Should a law firm be automatically disqualified where a former attorney hired by the firm previously represented some of the opposing parties on the same matter?

No. The court should conduct an analysis of whether confidential information was transmitted from the attorney who changed firms to the attorneys working on the matter at his new firm.

A trial court disqualified a plaintiff’s firm that was seeking to recover reimbursement for workers’ compensation claims paid by the plaintiff fund. In the middle of the litigation, that firm hired a lawyer who had personally represented two of the defendants moving for disqualification as well as four of the defendants who had settled. Although the lawyer who changed firms was in a different office of the plaintiff firm, had been ethically screened from the matter, and had left there after five weeks without sharing confidential information, the trial court concluded that disqualification was mandatory.

The Court of Appeal reversed.
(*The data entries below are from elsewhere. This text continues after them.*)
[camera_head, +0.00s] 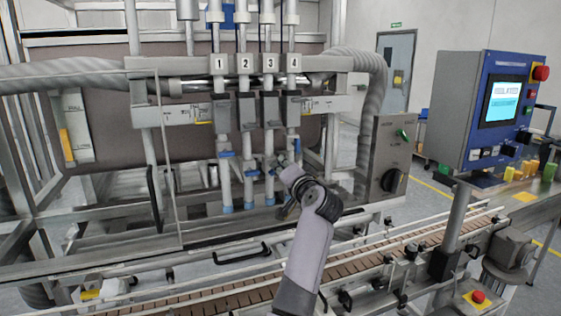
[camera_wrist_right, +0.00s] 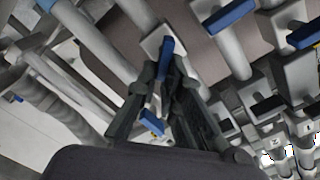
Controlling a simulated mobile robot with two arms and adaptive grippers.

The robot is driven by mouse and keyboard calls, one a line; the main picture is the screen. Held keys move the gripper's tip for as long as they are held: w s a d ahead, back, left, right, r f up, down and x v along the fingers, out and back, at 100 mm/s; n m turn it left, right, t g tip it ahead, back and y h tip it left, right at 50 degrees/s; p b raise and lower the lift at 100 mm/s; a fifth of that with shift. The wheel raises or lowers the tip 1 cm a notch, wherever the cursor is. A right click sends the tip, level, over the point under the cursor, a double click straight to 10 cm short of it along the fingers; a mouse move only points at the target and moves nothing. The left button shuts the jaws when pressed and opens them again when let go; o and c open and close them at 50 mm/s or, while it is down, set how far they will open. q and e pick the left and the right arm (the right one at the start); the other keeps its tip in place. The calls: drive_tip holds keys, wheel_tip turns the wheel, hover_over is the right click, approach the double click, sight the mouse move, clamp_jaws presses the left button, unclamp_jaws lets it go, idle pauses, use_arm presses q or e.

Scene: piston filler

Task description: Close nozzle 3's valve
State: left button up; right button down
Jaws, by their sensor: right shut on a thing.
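In the head view, the nozzle 3 column (camera_head: 268,140) hangs below the plate numbered 3 (camera_head: 270,64), third of the numbered nozzles. My right arm rises in front of the nozzles, and its wrist covers part of the area below nozzles 3 and 4. My right gripper (camera_wrist_right: 168,80) shows best in the wrist view, where its dark fingers are shut on a blue valve handle (camera_wrist_right: 167,47) on a pale valve body. The fingers hide part of the handle. The head view does not clearly show which nozzle this handle belongs to. My left gripper is not in view.
A slatted conveyor (camera_head: 240,298) with rails runs across the front. A control box with a knob (camera_head: 394,181) and a blue panel (camera_head: 462,110) stand at the right.

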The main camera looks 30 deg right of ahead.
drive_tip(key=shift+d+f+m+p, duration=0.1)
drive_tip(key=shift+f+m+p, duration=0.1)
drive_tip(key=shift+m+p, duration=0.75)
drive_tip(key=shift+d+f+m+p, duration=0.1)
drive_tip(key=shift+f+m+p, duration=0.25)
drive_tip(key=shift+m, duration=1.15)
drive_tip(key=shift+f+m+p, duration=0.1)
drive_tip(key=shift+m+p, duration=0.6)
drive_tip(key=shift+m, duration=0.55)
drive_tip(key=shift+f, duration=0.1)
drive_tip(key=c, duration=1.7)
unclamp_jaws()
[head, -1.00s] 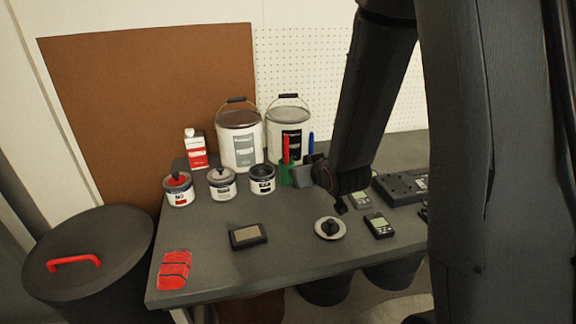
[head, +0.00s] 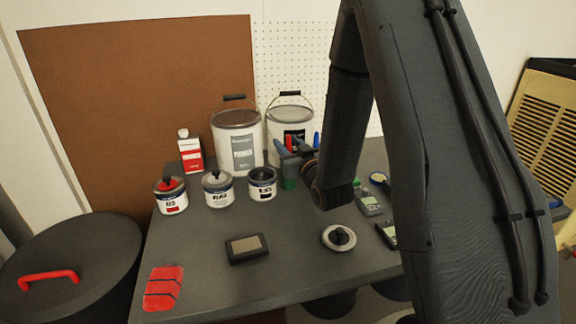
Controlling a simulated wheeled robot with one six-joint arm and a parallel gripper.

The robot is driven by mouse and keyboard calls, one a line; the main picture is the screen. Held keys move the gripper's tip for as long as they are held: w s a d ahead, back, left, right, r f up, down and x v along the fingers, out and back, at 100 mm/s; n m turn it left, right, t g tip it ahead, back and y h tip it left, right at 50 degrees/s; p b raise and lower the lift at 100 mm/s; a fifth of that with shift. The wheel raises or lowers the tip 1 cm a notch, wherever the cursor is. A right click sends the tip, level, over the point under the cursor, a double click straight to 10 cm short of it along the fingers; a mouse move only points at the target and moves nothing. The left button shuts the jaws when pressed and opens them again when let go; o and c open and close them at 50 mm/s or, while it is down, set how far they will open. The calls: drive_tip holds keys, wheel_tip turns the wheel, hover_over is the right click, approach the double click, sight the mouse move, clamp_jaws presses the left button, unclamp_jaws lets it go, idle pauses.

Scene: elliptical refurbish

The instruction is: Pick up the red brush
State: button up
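The red brush (head: 289,142) shows only as a short piece of red handle above a green cup (head: 288,184); its lower part is hidden. My gripper (head: 291,150) is at the cup, coming in from the right. Its two dark fingers are apart, with the red handle showing between or just behind them. I cannot tell whether either finger touches it. A blue handle (head: 316,140) stands just to the right, partly hidden by my gripper.
Two large buckets (head: 237,145) stand close behind the cup. Several small paint cans (head: 262,184) stand to its left. A round disc tool (head: 339,237), a sanding block (head: 246,248) and red pads (head: 164,288) lie in front. The table (head: 215,278) is clear between them.

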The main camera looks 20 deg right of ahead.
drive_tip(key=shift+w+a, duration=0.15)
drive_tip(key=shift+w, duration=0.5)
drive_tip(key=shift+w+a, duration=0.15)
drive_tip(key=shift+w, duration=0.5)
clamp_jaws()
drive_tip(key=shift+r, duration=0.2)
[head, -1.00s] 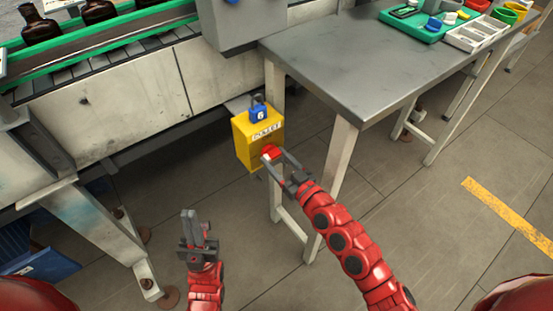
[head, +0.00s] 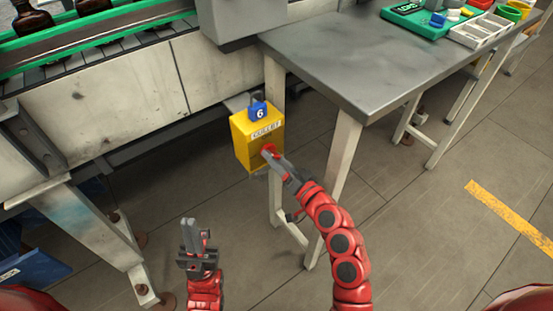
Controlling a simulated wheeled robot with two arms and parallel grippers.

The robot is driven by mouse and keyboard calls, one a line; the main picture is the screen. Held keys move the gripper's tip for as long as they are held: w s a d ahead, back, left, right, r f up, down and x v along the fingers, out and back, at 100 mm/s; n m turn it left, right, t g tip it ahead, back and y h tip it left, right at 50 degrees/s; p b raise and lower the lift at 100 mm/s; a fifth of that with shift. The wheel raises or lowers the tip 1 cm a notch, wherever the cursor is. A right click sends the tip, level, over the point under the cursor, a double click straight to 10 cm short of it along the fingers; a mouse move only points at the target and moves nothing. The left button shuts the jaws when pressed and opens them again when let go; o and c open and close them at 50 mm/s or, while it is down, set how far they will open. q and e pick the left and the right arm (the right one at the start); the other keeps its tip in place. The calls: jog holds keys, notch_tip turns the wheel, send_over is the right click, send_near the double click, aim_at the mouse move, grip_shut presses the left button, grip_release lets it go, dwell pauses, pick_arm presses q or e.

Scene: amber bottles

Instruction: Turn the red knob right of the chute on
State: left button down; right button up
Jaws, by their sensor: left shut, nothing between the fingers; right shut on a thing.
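The red knob (head: 268,149) sits on the front of a yellow box (head: 243,143) with a small label, below the left end of the grey table. A blue padlock marked 6 (head: 259,111) is on top of the box. My right gripper (head: 273,156) is shut on the red knob, its fingers reaching up from the lower right and hiding part of it. My left gripper (head: 194,232) is shut and empty, pointing up, well below and left of the box. I cannot make out a chute for certain.
A grey metal table (head: 365,60) stands right of the box, its legs close to my right arm. A conveyor with green rails (head: 125,31) and dark bottles (head: 33,18) runs at upper left. A green tray (head: 415,26) and a white tray (head: 478,33) lie on the table.

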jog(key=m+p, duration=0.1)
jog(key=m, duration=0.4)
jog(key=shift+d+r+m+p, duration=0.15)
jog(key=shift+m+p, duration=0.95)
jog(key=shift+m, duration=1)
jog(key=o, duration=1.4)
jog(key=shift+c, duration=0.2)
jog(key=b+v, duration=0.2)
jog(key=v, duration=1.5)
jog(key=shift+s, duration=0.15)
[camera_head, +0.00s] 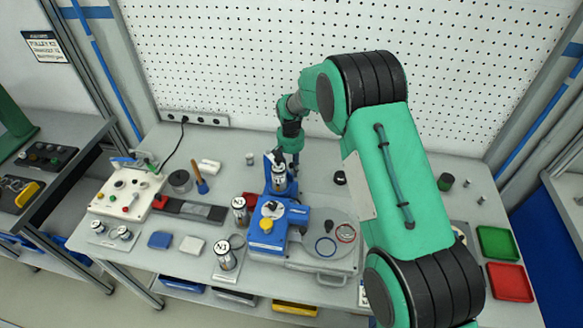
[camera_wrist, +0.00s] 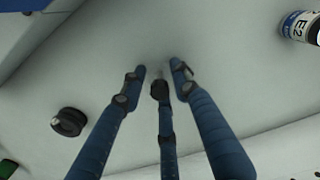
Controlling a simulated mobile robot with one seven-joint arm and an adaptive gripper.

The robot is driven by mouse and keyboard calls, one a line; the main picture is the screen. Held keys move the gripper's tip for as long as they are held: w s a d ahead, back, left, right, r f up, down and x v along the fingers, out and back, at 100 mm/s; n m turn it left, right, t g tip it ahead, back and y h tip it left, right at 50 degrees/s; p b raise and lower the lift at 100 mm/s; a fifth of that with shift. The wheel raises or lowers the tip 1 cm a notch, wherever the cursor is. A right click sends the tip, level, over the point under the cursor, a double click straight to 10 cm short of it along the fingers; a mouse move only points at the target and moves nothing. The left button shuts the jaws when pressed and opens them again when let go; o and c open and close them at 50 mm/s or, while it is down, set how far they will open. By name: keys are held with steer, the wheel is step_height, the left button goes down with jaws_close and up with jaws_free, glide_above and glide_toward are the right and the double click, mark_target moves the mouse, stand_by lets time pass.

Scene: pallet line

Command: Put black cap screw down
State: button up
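My gripper (camera_head: 290,160) points down over the back middle of the bench, next to a blue stand. In the wrist view its blue fingers with dark tips (camera_wrist: 157,80) stand apart over the bare grey table top. I see no screw clearly held between the tips; the dark middle fingertip hides a little of the space there. A short black round piece (camera_wrist: 68,121) stands on the table, to the left of the fingers and apart from them. A black piece (camera_head: 340,178) also shows right of my gripper in the head view. I cannot tell whether either is the black cap screw.
A labelled cylinder (camera_wrist: 301,27) is at the wrist view's upper right. The blue stand (camera_head: 268,172) holds a cylinder close to my gripper. A blue fixture (camera_head: 265,238) stands in front. Green (camera_head: 497,242) and red (camera_head: 510,281) trays are at right.

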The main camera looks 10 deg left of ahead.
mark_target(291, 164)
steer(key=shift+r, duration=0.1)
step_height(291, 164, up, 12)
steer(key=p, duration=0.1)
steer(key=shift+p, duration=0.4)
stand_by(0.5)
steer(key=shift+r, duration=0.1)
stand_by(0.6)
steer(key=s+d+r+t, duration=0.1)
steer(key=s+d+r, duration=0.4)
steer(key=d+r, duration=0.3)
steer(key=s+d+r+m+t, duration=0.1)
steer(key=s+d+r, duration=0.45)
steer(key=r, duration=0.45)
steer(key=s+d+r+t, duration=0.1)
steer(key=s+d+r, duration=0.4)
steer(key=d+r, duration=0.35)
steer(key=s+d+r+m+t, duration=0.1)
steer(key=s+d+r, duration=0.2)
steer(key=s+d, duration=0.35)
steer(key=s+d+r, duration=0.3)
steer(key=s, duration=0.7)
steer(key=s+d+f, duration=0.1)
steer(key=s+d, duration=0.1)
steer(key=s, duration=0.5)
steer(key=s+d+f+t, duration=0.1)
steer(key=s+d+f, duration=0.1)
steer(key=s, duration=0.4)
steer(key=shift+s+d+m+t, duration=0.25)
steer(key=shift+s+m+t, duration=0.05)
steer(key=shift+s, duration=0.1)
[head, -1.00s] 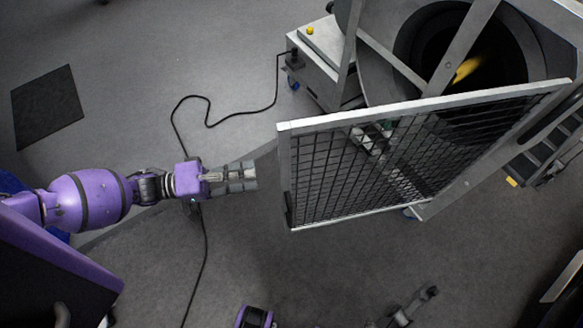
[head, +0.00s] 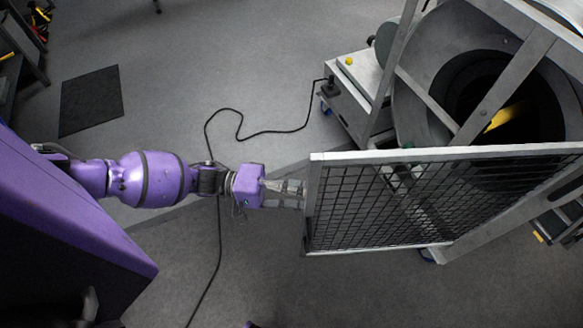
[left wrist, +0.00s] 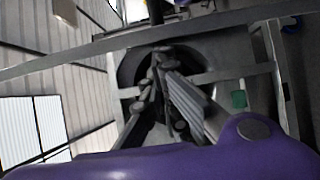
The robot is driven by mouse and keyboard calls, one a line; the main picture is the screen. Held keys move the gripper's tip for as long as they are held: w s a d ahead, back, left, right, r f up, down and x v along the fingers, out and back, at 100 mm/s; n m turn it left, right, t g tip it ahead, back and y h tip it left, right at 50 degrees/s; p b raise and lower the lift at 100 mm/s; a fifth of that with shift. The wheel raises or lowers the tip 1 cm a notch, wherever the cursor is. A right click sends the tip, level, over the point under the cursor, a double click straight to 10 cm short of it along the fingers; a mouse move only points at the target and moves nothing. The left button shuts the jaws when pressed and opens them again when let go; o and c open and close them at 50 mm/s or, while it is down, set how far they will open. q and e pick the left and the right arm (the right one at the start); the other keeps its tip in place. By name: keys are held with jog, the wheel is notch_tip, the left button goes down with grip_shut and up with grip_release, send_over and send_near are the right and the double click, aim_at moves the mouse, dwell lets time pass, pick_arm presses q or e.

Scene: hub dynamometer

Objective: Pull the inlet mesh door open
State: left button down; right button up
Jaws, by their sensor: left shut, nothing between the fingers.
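The inlet mesh door (head: 380,203) stands swung out from the machine in the head view, a dark grid in a pale metal frame. Its free edge (head: 312,200) faces left, towards my left arm. My left gripper (head: 302,195) is shut and empty, its fingers pointing right at that edge. The fingertips meet or overlap the edge in the picture; I cannot tell whether they touch it. In the left wrist view the gripper (left wrist: 161,60) shows its fingers together before the dark round inlet. My right gripper is not in view.
The round inlet (head: 515,100) with a yellow part inside sits behind the door among metal beams. A grey cabinet (head: 350,92) stands left of it. A black cable (head: 240,137) runs over the floor beneath my left arm. A dark mat (head: 91,101) lies far left; nearby floor is clear.

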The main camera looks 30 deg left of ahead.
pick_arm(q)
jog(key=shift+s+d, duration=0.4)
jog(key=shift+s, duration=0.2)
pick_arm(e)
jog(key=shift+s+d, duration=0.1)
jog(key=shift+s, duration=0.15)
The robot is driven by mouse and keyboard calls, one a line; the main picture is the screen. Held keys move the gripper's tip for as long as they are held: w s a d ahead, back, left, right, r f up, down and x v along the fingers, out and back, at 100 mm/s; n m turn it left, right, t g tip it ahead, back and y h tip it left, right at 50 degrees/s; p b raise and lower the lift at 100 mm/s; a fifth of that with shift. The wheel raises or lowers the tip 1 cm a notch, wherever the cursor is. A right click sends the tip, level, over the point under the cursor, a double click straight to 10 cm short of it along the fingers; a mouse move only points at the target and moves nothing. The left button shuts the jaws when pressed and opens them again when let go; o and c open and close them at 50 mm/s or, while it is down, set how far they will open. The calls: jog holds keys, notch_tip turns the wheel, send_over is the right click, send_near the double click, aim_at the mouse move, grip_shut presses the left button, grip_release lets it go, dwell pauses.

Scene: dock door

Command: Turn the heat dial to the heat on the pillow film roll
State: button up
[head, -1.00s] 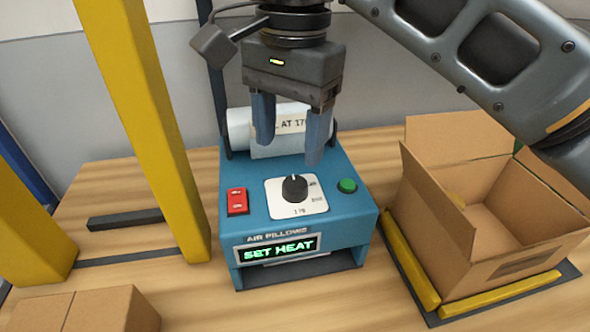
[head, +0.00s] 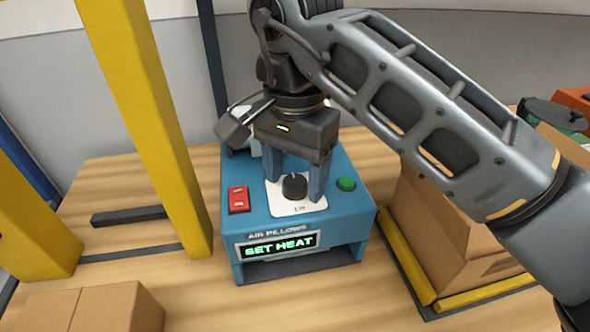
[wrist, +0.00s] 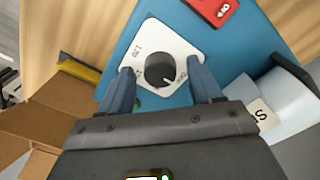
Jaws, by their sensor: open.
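The black heat dial (head: 294,186) sits on a white plate (head: 290,208) atop the blue air pillow machine (head: 330,225). My gripper (head: 295,190) is open, its two blue fingers down on either side of the dial. In the wrist view the dial (wrist: 160,69) lies between the spread fingertips; whether they touch it I cannot tell. The dial's white mark points toward the gripper side there; plate numbers are too small to read surely. The film roll (wrist: 283,98) shows at the right in the wrist view, its label mostly cut off by my gripper.
The machine has a red switch (head: 239,199), a green button (head: 346,184) and a display (head: 278,246) reading SET HEAT. A yellow post (head: 150,130) stands at left. An open carton (head: 440,225) stands at right, partly behind my arm. A closed box (head: 95,308) is front left.

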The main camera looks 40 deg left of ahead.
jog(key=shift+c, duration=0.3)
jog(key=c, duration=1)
It confirmed that, generally, where a lawyer is disqualified from representation, the firm is vicariously disqualified as well, especially where the basis is the former representation of an opposing party. In some cases, however, an ethical wall may preclude disqualification. The trial court must analyze whether confidential information was, indeed, transmitted from the lawyer to the attorneys working on the matter at the new firm.

There was no loyalty issue since none of the lawyers representing the plaintiff owed a duty to any of the defendants. The question was whether the new lawyer’s short tenure at the firm endangered the duty of confidentiality he owed to his former clients. If it did, then disqualification was required. Here, it did not and there were no other reasons to compel disqualification.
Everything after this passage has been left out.